What is the quality you most like in a man?

Caring, hardworking, loving, comforting, listening, problem solver and protective of others.

What is the quality you most like in a woman?

Loving and listening .

What or who is the greatest love of your life?

My wife, Agnes Lillian Ssenkubuge is ever there for me and even before I got born again, she used to understands me and the environment around me. God manufactured her specifically for me.

When and where were you happiest?

I am.

Which talent would you most like to have?

Nothing beats being an actor.

What do you consider your greatest achievement?

Being an actor for the last 35 years is not a mean achievement.

Where would you most like to live?

Uganda but particularly in my home village for the green vegetation and relaxed environment.

What is your most treasured possession?

My art and talent of communication; I always thank God for my voice and even when I went for insurance, I only insured my voice.

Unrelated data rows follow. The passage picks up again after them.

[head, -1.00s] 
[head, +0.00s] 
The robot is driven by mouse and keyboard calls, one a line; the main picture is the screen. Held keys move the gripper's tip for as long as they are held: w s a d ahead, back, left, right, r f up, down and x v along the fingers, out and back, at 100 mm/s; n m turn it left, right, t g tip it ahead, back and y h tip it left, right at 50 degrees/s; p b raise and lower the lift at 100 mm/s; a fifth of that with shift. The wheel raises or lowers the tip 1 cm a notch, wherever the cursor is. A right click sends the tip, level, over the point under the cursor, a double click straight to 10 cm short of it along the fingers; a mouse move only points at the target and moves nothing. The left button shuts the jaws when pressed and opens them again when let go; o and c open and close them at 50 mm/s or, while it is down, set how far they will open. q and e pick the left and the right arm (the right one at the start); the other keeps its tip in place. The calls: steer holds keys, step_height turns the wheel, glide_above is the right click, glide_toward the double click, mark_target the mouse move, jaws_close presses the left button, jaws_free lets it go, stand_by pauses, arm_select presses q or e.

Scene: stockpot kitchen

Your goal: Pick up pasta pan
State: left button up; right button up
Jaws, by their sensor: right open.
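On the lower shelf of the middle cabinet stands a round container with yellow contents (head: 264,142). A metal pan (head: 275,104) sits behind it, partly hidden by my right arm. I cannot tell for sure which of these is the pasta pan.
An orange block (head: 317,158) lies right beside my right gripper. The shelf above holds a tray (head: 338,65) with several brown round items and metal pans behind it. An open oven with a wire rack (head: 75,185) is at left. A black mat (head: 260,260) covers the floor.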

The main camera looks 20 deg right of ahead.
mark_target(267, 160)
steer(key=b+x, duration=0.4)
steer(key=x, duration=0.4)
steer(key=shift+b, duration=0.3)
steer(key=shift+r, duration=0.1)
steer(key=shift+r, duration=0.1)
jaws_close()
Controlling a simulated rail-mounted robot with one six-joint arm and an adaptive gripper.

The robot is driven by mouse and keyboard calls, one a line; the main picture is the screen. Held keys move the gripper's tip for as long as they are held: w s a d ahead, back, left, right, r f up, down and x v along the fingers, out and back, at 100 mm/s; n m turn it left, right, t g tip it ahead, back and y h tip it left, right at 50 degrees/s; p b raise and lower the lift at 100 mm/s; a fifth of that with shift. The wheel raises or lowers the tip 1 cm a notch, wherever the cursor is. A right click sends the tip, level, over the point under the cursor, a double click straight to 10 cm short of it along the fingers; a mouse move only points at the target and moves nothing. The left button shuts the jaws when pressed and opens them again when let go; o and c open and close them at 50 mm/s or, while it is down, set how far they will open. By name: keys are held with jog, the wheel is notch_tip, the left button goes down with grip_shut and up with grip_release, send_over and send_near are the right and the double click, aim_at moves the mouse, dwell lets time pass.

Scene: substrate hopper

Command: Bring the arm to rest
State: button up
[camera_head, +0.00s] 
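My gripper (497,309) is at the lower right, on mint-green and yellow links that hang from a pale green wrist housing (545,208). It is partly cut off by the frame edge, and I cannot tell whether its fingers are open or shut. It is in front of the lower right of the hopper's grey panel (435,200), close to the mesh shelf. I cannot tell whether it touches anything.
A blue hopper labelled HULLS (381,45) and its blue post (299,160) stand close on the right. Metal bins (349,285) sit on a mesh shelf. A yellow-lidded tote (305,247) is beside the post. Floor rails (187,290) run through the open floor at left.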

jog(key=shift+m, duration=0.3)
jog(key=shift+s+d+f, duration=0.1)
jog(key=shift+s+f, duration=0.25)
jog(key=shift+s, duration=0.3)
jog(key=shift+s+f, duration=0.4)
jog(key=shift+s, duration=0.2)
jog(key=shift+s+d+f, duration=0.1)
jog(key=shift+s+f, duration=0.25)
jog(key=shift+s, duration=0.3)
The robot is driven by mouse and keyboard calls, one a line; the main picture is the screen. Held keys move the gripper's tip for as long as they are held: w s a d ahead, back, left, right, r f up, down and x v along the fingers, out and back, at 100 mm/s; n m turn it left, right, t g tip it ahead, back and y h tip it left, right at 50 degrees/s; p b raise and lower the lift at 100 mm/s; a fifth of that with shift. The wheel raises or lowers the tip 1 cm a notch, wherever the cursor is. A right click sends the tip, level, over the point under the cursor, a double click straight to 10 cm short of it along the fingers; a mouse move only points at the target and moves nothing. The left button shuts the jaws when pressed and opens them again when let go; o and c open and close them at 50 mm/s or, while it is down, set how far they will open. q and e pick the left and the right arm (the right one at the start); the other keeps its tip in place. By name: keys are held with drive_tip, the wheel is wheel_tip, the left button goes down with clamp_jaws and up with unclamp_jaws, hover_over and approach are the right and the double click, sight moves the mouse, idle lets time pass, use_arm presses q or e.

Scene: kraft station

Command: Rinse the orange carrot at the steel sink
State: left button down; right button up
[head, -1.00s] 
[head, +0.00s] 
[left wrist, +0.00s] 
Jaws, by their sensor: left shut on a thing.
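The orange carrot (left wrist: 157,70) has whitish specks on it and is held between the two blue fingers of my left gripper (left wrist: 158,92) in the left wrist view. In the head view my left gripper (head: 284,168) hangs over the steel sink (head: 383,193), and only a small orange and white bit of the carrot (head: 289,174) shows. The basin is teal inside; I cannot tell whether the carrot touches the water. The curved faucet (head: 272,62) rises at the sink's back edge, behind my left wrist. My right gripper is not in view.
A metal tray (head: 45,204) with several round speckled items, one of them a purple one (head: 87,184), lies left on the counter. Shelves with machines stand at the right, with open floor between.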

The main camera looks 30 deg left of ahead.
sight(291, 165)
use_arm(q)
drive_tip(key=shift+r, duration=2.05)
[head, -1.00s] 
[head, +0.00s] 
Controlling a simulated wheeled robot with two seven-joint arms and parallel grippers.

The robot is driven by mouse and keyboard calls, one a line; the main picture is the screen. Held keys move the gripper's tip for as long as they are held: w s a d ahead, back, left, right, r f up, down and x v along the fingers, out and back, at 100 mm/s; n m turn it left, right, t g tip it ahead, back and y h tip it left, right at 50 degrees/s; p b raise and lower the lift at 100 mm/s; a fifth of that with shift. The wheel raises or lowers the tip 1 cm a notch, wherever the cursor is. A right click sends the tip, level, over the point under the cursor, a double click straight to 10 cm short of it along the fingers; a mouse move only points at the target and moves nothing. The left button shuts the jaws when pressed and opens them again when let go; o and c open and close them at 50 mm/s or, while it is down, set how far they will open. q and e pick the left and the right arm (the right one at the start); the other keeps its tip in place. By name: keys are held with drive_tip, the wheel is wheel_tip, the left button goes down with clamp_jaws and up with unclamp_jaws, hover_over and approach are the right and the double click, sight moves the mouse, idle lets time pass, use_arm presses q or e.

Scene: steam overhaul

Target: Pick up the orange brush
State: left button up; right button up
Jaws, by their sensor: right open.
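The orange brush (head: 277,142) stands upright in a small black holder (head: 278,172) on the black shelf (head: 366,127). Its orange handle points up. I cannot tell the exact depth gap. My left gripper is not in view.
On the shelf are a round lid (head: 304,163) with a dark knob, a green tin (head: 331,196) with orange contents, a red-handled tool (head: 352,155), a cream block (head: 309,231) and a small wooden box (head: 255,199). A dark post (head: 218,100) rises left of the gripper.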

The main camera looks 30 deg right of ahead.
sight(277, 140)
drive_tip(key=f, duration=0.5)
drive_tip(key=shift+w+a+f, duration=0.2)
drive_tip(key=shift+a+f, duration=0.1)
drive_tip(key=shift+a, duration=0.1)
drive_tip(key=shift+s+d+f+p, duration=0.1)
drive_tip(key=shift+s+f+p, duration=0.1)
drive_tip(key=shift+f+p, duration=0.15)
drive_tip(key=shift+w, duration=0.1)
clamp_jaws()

What do you regard as the lowest depth of misery?

I have been very lucky to have come out alive and never hit during the hardest political times. But being tortured is incomparable .

What is your favorite occupation?

Being a servant of God.

What do you most value in your friends?

No betrayal, caring, and straight forward.

Who are your favorite writers?

Ngũgĩ wa Thiong'o and Chinua Achebe talk about things happening around us. They organise events and write about them to address issues affecting people.

Who is your hero of fiction?

Alex Mukulu has managed to put up spectacular performances to an international level and Marian Ndagire is persistent and tells good stories.

Which historical figure do you most identify with?

Mahatma Gandhi's thinking about humanity, Nelson Mandela's selfless efforts as a visionary leader and Princess Diana.

Who are your heroes in real life?

The world is without heroes.

What is your greatest regret?

I don't regret anything.

What is your motto?

Do you see someone skilled in their work?

They will serve before kings; they will not serve before officials of low rank.